Perhaps in part because he has dispensed with the tradition of pre-screening his picks with the ABA, to assess whether they are ‘qualified’, at least a few of the President’s judicial nominees have been unlikely candidates. The Senate narrowly rejected an Alabama lawyer who moonlighted as a ghost hunter (formally, he was a member of the Tuscaloosa Paranormal Research Group) and a North Carolina lawyer who built his political name suppressing the African-American vote. Another failed nominee showed such ignorance of the courtroom that he inspired a Republican Senator to observe: ‘Just because you’ve seen My Cousin Vinny doesn’t qualify you to be a federal judge.’

But, for the most part, the President has hewed closely to the highly credentialed lists put forward by the Federalists and The Heritage Foundation, a conservative think tank. ‘I think the quality of appointees overall is very, very high,’ says Hellman. ‘So many of them have Supreme Court clerkships, or are partners in top law firms.’ Indeed, 24 of the first 30 Trump appellate judges began their careers as Supreme Court clerks. Perhaps tellingly, an astounding ten of them clerked for Justice Clarence Thomas, who sits at the far right edge of the Court’s ideological spectrum. Former Thomas clerk James Ho set the tone by using his first opinion on the Fifth Circuit to call for a radical loosening of campaign finance regulation.

For now, Democrats still hold majorities on seven of the 13 courts, crucially including the DC Circuit, the Second Circuit (in New York) and the Ninth Circuit (in California). That’s because Republican appeal judges are overrepresented in the middle of the country and the judges retiring under President Trump are mostly Republican. The compounding early effect has been to make Republican circuits more heavily and radically Republican. ‘Where they are makes these appointments less transformative,’ says Hellman, and ‘more reinforcing.’ Then again, he notes, the replacement of a free thinker like Justice Anthony Kennedy or the Seventh Circuit’s Richard Posner with an ideological purist can be plenty transformative.

Robert Mueller

House Speaker-delegate Nancy Pelosi (D-CA) raises the gavel after being elected as House Speaker, Washington, DC, US, January 2019 © REUTERS/Kevin Lamarque

Last year’s Fifth Circuit case of Mance v Sessions dramatises the courts’ shifting balance – and its impact. The question was whether the Constitution allows Congress to regulate gun sales to out-of-state buyers. The circuit voted narrowly, 8-7, not to accept an en banc appeal or strike down the federal gun control. But the anti-gun bloc was precariously composed of the circuit’s five Democrats and three moderate Republicans appointed by George W Bush. All four Trump appointees took the anti-gun position. Indeed, several Trump judges have echoed Justice Thomas’s gripe that the Second Amendment has become a ‘second-class right’, and pushed for the Court to be more active in its pro-gun jurisprudence. What’s more, the Fifth Circuit already had two more vacancies awaiting a Trump appointment. Had those vacancies been filled, the Circuit ‘very, very likely’ would have struck down the gun law, says Hellman. ‘This case illustrates so much.’

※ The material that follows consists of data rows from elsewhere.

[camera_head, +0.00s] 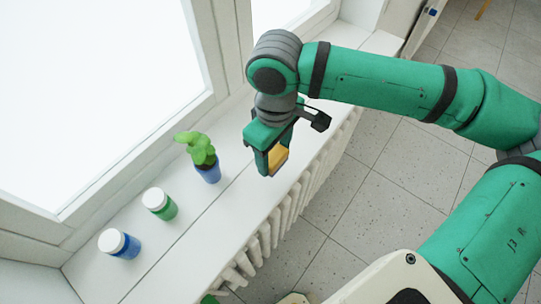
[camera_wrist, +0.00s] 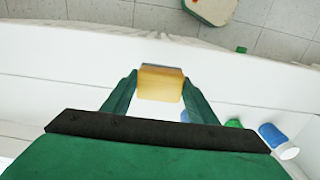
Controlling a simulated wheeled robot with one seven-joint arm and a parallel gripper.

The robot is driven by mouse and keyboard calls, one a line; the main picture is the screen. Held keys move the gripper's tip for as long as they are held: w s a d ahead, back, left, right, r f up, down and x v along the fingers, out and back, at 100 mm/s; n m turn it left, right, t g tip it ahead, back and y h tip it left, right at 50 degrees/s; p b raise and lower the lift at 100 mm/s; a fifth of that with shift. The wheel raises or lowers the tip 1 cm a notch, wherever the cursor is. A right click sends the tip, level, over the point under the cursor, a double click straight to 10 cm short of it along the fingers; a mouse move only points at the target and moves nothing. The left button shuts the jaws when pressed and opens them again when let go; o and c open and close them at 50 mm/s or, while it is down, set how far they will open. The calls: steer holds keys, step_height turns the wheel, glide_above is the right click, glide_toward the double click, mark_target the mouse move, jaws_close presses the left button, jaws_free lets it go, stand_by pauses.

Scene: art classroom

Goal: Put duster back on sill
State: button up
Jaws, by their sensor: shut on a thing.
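The duster (camera_head: 278,158) is a yellow-orange block held between the fingers of my gripper (camera_head: 268,164). In the wrist view the duster (camera_wrist: 161,83) sits between the two green fingertips of my gripper (camera_wrist: 160,86), with a thin grey layer along its far edge. My gripper is shut on it and points down over the white sill (camera_head: 215,215). Whether the duster touches the sill or hangs just above it I cannot tell. The sill (camera_wrist: 60,75) also runs across the wrist view.
The window (camera_head: 90,90) is behind. A white radiator (camera_head: 290,208) is below the sill's front edge. Sill near the gripper looks clear.

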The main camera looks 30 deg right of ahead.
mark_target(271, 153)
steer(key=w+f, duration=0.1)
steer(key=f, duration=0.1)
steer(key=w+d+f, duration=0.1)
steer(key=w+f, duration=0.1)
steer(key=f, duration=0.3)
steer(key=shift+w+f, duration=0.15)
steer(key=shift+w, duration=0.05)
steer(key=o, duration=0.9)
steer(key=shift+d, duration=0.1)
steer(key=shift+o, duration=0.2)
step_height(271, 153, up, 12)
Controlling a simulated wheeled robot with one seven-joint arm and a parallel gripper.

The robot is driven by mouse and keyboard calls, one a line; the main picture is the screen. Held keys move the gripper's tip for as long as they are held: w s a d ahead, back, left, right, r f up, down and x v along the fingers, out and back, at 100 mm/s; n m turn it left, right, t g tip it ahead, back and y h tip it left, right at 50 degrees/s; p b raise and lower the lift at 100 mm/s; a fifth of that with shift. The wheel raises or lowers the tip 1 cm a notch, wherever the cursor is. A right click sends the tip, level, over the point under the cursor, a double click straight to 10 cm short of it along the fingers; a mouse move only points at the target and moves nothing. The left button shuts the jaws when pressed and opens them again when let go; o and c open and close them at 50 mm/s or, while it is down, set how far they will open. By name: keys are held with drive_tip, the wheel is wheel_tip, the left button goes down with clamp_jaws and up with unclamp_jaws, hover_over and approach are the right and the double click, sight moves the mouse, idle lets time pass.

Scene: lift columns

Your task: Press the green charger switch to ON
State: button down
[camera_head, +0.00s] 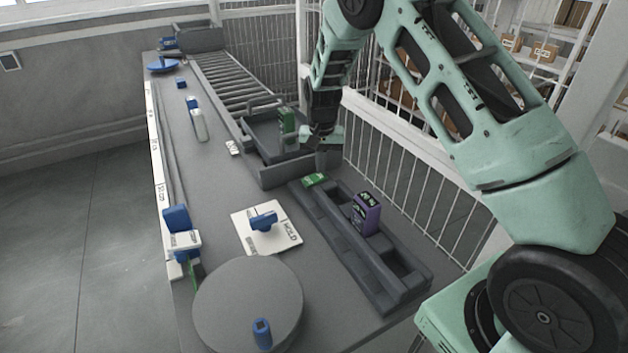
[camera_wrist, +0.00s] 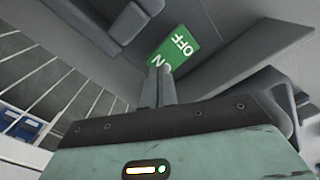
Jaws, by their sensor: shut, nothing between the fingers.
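The green charger switch (camera_head: 314,180) sits at the far end of the dark slotted tray. In the wrist view the green switch (camera_wrist: 176,46) shows white "OFF" lettering on its far part. Nearer my fingers only an "N" shows; the rest of that word is hidden behind the fingertips. My gripper (camera_head: 323,160) points down just above and behind the switch. In the wrist view my gripper (camera_wrist: 160,75) has its fingers together and empty, with tips overlapping the switch's near end. I cannot tell whether they touch it.
A purple box (camera_head: 367,214) stands in the dark slotted tray (camera_head: 335,225). A grey bin (camera_head: 262,150) with a green box (camera_head: 287,121) lies beyond. A white plate with a blue handle (camera_head: 264,221) and a round grey turntable (camera_head: 248,300) are nearer. A wire fence (camera_head: 400,180) runs along the right.

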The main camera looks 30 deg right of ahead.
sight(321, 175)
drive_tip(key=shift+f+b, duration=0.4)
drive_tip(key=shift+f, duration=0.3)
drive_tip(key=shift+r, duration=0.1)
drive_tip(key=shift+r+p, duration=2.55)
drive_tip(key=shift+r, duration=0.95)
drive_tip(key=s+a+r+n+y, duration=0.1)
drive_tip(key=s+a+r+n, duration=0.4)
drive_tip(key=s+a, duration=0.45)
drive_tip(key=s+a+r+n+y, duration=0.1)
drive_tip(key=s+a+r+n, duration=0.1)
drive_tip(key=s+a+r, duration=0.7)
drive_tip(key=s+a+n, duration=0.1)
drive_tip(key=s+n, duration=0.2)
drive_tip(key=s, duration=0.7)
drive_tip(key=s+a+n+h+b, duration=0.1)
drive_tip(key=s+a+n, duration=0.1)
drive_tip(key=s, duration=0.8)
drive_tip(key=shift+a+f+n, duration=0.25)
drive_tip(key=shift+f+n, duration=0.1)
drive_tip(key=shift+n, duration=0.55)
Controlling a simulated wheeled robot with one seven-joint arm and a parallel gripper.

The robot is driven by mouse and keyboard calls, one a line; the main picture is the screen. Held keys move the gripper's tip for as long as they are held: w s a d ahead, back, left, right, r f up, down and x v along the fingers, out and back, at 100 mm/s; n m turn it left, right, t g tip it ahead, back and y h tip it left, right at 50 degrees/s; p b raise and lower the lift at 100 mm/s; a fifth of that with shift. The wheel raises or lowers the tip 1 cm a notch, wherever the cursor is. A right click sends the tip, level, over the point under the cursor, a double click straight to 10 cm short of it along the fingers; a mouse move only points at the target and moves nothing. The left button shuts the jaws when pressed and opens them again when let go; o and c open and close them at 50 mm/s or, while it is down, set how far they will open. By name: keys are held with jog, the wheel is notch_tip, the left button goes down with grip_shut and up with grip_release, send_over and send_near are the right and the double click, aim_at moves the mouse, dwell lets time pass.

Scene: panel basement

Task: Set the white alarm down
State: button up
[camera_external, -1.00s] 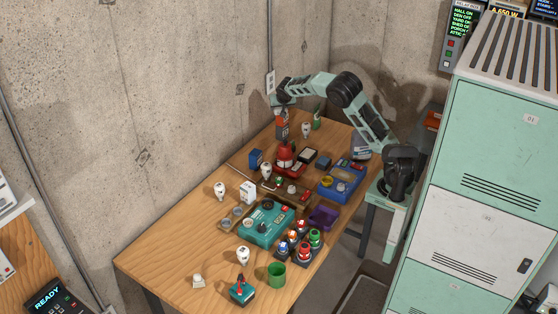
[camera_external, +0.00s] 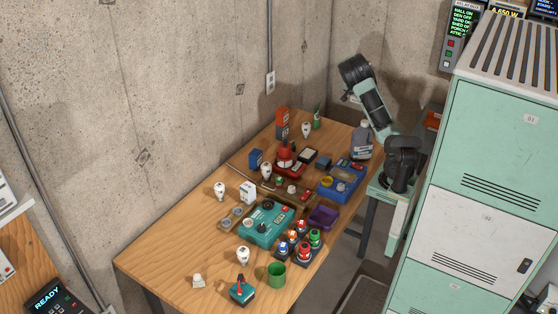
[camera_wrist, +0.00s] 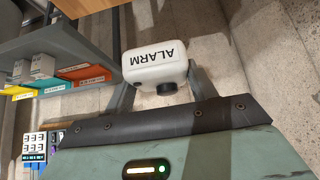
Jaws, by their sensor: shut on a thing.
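The white alarm (camera_wrist: 155,64), a rounded white box with black "ALARM" lettering that reads upside down and a dark round knob, is in the wrist view. My gripper (camera_wrist: 160,82) is shut on it, with one finger at each side. Pale concrete shows behind the alarm, and it touches no surface that I can make out. In the external view my arm is folded up beyond the table's right far corner; the gripper end is mostly hidden behind the arm, and I cannot make out the alarm there.
In the external view the wooden table (camera_external: 170,262) is crowded along its middle, with bare wood at its near left. Green and white lockers (camera_external: 500,140) stand at right. In the wrist view a grey shelf (camera_wrist: 60,42) with colored-label boxes (camera_wrist: 82,73) is at left.

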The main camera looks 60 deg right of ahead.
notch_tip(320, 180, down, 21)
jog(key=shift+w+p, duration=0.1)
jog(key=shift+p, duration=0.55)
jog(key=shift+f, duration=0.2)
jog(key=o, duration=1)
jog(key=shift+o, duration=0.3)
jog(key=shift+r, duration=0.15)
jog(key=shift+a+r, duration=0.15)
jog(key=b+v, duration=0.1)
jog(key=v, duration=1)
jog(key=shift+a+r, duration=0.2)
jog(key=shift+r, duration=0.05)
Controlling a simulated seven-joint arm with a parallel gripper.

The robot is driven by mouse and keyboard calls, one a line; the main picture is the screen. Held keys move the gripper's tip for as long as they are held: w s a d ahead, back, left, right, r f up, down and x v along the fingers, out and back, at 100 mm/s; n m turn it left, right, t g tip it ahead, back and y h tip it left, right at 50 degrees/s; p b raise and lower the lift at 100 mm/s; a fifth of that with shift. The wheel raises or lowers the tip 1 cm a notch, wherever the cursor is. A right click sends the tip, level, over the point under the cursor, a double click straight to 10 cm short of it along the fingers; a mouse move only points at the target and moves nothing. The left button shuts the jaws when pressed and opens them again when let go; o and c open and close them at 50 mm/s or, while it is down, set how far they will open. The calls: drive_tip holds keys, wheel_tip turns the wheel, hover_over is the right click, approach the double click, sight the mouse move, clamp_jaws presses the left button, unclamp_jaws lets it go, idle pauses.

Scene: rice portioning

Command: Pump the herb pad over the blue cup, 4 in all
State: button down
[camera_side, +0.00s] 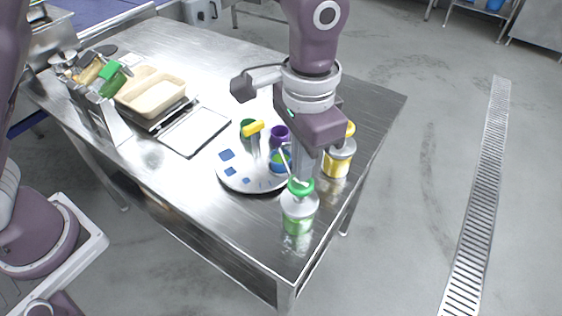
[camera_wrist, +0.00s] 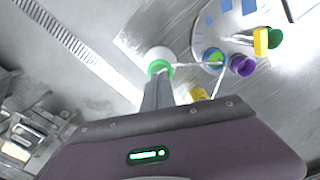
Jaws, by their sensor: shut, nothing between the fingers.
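The herb dispenser (camera_side: 299,214) is a clear jar with green contents and a green pad (camera_side: 301,187) on top, at the table's near corner. In the wrist view its green pad (camera_wrist: 159,68) is just ahead of my fingertips. A thin spout runs from it toward the blue cup (camera_side: 281,162). The blue cup stands on the round tray and also shows in the wrist view (camera_wrist: 213,57), with green inside. My gripper (camera_side: 302,178) is shut and empty, fingers pointing down at the green pad; whether they touch it I cannot tell.
A yellow dispenser (camera_side: 337,158) stands beside my gripper. A purple cup (camera_side: 279,134) and a green cup (camera_side: 247,127) share the round tray (camera_side: 233,180) with a yellow-handled tool (camera_side: 253,128). A beige bin (camera_side: 152,93), a flat metal tray (camera_side: 194,131) and a utensil rack (camera_side: 97,101) are at left.

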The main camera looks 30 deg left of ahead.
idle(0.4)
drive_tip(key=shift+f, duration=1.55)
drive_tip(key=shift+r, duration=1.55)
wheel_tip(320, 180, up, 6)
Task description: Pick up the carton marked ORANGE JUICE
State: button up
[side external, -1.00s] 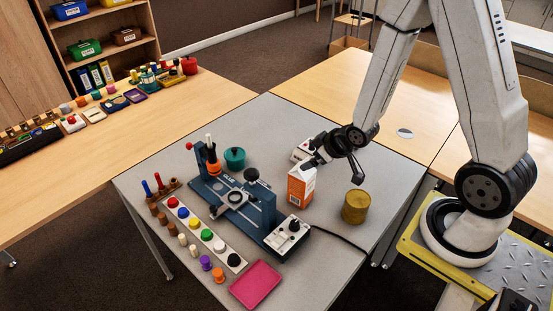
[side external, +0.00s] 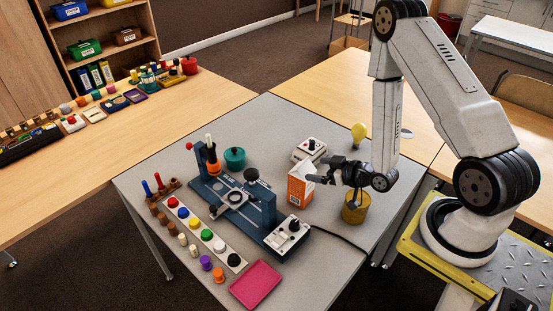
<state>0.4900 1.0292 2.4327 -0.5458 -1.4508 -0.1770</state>
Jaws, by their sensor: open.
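The orange and white carton (side external: 299,188) stands upright on the grey table, right of the blue machine; its lettering is too small to read. My gripper (side external: 320,172) is open and lies nearly level, pointing left, with its fingers at the carton's right side near the upper part. I cannot tell whether a finger touches the carton or is only in front of or behind it. Nothing shows held in the jaws.
A mustard-coloured tin (side external: 356,211) stands below my gripper, partly covered by it. A white box with a knob (side external: 309,150) and a yellow bulb (side external: 359,133) are behind. The blue machine (side external: 262,222) stands left, a pink tray (side external: 255,284) in front. A black cable (side external: 340,238) crosses the table.

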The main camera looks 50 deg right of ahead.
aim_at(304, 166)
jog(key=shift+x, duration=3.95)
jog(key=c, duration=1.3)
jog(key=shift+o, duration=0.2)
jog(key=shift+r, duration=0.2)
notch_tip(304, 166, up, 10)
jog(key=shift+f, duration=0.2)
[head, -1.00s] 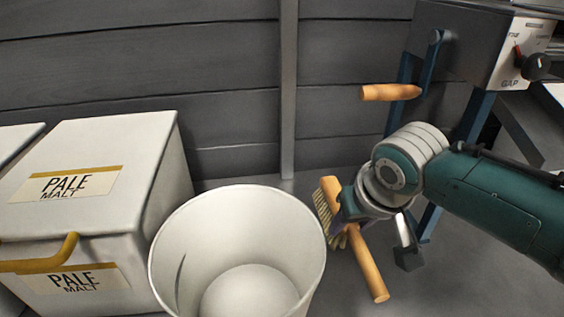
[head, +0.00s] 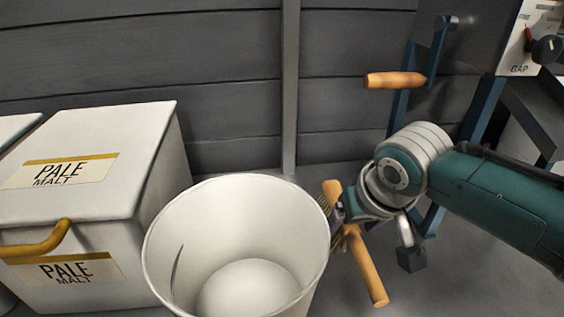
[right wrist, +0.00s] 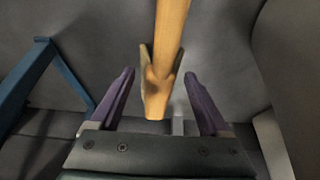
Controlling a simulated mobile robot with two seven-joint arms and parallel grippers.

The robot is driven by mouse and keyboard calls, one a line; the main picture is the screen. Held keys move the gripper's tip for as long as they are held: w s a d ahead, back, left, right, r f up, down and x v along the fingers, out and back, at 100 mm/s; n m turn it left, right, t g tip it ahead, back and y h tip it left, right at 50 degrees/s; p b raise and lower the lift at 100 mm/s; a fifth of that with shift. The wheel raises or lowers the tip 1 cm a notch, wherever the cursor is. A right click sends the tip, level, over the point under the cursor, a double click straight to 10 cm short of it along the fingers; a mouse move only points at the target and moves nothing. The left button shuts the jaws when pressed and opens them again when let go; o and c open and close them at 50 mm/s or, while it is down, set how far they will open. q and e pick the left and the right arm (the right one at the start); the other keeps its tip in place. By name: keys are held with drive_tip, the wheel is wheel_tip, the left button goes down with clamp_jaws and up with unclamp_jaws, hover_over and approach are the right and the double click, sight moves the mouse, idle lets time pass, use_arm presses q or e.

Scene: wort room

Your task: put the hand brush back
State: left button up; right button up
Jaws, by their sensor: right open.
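The hand brush has a pale wooden block and a long wooden handle (head: 368,268), with bristles partly visible behind my gripper in the head view. It slants from upper left to lower right, just right of the white bucket. My right gripper (head: 343,212) is at the brush, over the middle of it. In the right wrist view the brush (right wrist: 168,50) comes down from the top between the two purple fingers (right wrist: 160,95), with a gap on each side. The gripper is open. What supports the brush cannot be told. My left gripper is not in view.
An empty white bucket (head: 240,250) stands left of the brush, very close to it. A white pale malt bin (head: 110,120) stands further left. A mill with a blue frame (head: 480,120) and a wooden crank handle (head: 395,80) is at the right. A plank wall (head: 200,90) is behind.

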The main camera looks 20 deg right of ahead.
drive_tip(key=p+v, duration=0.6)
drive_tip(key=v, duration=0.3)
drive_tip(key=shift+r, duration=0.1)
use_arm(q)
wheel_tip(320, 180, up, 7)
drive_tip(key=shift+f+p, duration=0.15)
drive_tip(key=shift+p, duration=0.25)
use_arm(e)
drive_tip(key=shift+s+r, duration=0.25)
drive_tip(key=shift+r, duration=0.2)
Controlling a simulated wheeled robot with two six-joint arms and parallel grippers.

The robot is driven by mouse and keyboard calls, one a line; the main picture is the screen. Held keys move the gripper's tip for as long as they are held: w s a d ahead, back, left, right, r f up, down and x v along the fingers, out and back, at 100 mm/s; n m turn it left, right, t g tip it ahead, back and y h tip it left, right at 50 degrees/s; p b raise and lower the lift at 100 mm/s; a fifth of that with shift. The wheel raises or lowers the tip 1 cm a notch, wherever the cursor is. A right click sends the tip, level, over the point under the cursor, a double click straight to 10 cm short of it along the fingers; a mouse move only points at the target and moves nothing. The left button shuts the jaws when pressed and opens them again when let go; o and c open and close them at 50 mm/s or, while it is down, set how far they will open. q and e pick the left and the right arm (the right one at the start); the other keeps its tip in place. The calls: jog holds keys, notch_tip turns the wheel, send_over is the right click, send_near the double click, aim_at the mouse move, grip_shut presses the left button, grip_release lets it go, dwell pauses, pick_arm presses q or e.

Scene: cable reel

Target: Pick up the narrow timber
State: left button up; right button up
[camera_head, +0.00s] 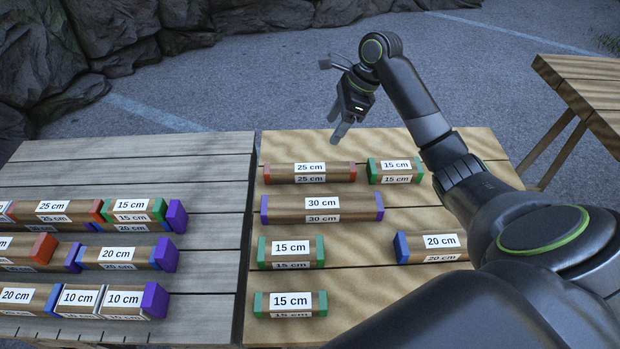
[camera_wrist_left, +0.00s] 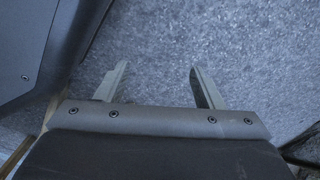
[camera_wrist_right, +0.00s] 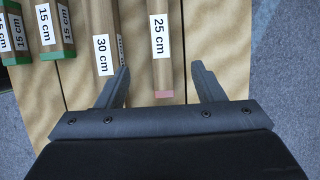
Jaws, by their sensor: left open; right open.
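Labelled timbers with coloured ends lie on the right table (camera_head: 350,275). A 25 cm timber (camera_head: 310,181) with red ends lies at the back, beside a green-ended 15 cm timber (camera_head: 395,179). A purple-ended 30 cm timber (camera_head: 290,216) lies in front. I cannot tell which is the narrow one. My right gripper (camera_head: 343,128) is open and empty above the back edge. In the right wrist view, the 25 cm timber (camera_wrist_right: 162,80) shows between the fingers of that gripper (camera_wrist_right: 160,70), with the 30 cm timber (camera_wrist_right: 102,65) to the left. My left gripper (camera_wrist_left: 158,68) is open over grey ground.
Two green-ended 15 cm timbers (camera_head: 291,265) (camera_head: 290,314) and a blue-ended 20 cm timber (camera_head: 430,258) lie nearer the front. The left table (camera_head: 190,165) holds rows of timbers. Rocks (camera_head: 110,40) stand behind, and another wooden table (camera_head: 590,90) stands at right.

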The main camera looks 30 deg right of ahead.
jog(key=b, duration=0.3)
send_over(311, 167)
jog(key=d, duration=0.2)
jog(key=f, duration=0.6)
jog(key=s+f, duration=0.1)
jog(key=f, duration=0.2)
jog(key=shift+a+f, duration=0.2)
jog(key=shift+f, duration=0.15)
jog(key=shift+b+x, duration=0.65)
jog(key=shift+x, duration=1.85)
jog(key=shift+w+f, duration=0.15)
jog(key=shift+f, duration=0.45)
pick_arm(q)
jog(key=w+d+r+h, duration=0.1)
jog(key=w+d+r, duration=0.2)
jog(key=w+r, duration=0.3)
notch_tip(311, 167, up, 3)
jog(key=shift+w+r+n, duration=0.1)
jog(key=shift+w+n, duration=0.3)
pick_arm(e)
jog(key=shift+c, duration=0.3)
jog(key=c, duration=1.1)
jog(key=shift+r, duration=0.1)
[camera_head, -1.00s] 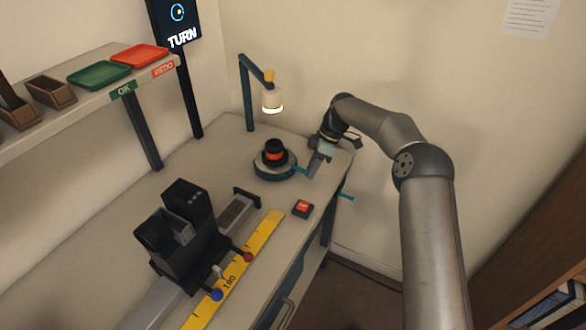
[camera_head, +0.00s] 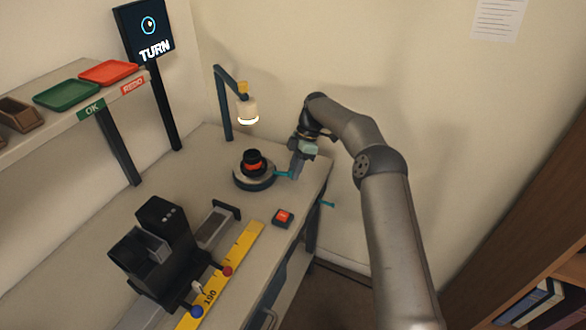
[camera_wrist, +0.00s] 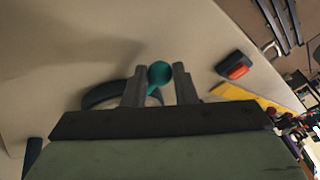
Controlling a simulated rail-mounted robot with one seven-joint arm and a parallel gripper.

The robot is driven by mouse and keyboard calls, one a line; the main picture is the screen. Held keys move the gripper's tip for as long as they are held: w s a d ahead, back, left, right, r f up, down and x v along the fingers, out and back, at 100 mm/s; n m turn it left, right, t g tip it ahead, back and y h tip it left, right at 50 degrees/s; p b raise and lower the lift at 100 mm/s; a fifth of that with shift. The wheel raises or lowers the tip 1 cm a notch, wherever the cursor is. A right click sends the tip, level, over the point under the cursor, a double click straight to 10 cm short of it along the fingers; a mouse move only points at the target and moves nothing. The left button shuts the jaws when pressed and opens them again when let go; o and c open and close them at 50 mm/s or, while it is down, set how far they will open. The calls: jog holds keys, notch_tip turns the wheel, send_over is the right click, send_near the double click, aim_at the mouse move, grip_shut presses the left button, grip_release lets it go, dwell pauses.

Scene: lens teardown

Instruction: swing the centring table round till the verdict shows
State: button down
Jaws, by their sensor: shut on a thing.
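The round centring table (camera_head: 243,183) sits on the bench under the lamp. A black lens part with a red-orange band (camera_head: 253,161) stands upright on its middle. A teal handle (camera_head: 282,174) sticks out from its right side. My gripper (camera_head: 293,173) is at the outer end of this handle. In the wrist view, the teal knob (camera_wrist: 159,72) sits between the two fingers of my gripper (camera_wrist: 158,82), which are shut on it. A dark curved piece of the table edge (camera_wrist: 97,95) shows beside the fingers. The display screen (camera_head: 148,32) reads TURN under a ring symbol.
A lamp (camera_head: 248,112) overhangs the table from behind. A red button (camera_head: 283,217) lies in front, with a yellow ruler (camera_head: 240,252) and a black device (camera_head: 157,245) to the left. A shelf holds a green tray (camera_head: 67,94) and a red tray (camera_head: 108,72).

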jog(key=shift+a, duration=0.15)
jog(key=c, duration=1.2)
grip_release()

At this juncture, Trump judges form at least a quarter of the Fifth, Sixth, Seventh, Eighth and Eleventh Circuits (based respectively in New Orleans, Cincinnati, Chicago, St Louis and Atlanta). With four Trump appointees apiece, the Seventh Circuit is now 9-2 Republican, and the Eighth Circuit is now 10-1. These courts could become a magnet for right-leaning forum shoppers, much as the West Coast draws the litigators of the Trump resistance. ‘The Eighth Circuit may play a role during future Democratic presidencies similar to the Ninth Circuit in recent times,’ says Hellman.

At the same time, several of the Democratic-majority circuits have rapidly neared the tipping point, including the Second and Ninth Circuits. Once current vacancies are filled, President Trump will have more than doubled the number of Republican judges on the Ninth Circuit, from six to 13. The only factor delaying a Republican majority in every circuit by 2020 is the choice of 36 retirement-age Democrats to defer retirement, like the 79-year-old DC Circuit Judge Judith Rogers.

Lower courts

Lower courts matter intensely because they’ve served as the strongest structural check on the President. District courts batted down the President’s policy of separating border-crossers from their children and dismissed as ‘cynical’ his request to instead detain children long-term. After other trial courts demanded actual proof of voter fraud, the White House abandoned the charade of its ‘voter integrity’ commission, ‘rather than engage in endless legal battles’. In regulating methane leakage and flaring by oil and gas drillers, courts have ordered environmental agencies to comply with existing rules, and forced them to do the hard uncertain work of developing new rules rather than simply ‘suspending’ the old ones.


“The norm breaking has been bipartisan and it’s been escalating like a Hatfield-McCoy feud. With each election, the other side gets a little more aggressive

Arthur Hellman
Former Deputy Executive Director, Commission on Revision of the Federal Court Appellate System


Provisionally, lower courts have blocked the President’s ban on transgender soldiers (although this ban has since been allowed by the Supreme Court); his ban on asylum between ports of entry; his betrayal of the promise that ‘Dreamers’ may avoid deportation; and his defunding of ‘sanctuary cities’ that resist deportation. As the Senate continues to transform the judiciary, will these rulings stand, or will they vanish like the lower court injunctions on the third Trump travel ban?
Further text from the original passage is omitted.